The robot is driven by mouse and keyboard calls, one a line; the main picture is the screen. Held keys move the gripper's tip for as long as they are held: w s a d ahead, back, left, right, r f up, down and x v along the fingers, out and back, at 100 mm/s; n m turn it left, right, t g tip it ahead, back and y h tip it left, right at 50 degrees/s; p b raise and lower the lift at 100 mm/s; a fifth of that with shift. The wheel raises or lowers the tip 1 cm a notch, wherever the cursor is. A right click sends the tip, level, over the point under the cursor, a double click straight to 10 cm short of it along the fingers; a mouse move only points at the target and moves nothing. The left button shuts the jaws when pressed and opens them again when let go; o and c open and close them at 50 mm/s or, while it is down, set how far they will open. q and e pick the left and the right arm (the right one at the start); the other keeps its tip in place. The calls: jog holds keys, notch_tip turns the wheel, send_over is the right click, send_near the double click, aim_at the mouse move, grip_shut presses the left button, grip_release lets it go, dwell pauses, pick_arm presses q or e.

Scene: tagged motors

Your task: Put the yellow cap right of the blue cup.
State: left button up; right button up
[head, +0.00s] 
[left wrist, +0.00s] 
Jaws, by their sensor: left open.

==================================================

* [What to produce]: From the "[head, +0.00s]" line to the close of the listing, restate each line word for word.

* [Full answer]:
[head, +0.00s] 
[left wrist, +0.00s] 
Jaws, by their sensor: left open.

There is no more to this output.